- [What the task requires]:
Where the word "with" occurs in a line, return that line.

>>

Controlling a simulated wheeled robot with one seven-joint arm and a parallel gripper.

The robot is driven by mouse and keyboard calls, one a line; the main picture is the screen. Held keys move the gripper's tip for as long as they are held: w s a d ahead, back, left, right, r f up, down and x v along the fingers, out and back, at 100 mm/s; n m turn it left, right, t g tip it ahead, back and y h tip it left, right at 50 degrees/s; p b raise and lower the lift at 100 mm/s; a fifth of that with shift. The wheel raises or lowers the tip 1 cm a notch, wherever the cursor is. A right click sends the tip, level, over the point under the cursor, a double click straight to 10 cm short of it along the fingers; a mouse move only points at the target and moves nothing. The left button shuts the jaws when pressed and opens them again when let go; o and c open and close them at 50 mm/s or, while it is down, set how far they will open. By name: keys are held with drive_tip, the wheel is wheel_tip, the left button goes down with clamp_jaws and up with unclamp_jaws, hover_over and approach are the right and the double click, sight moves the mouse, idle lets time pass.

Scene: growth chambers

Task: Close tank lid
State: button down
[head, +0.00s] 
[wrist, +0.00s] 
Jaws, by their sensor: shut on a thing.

<<

- [Solution]:
Controlling a simulated wheeled robot with one seven-joint arm and a parallel gripper.
The robot is driven by mouse and keyboard calls, one a line; the main picture is the screen. Held keys move the gripper's tip for as long as they are held: w s a d ahead, back, left, right, r f up, down and x v along the fingers, out and back, at 100 mm/s; n m turn it left, right, t g tip it ahead, back and y h tip it left, right at 50 degrees/s; p b raise and lower the lift at 100 mm/s; a fifth of that with shift. The wheel raises or lowers the tip 1 cm a notch, wherever the cursor is. A right click sends the tip, level, over the point under the cursor, a double click straight to 10 cm short of it along the fingers; a mouse move only points at the target and moves nothing. The left button shuts the jaws when pressed and opens them again when let go; o and c open and close them at 50 mm/s or, while it is down, set how far they will open. By name: keys are held with drive_tip, the wheel is wheel_tip, the left button goes down with clamp_jaws and up with unclamp_jaws, hover_over and approach are the right and the double click, sight moves the mouse, idle lets time pass.

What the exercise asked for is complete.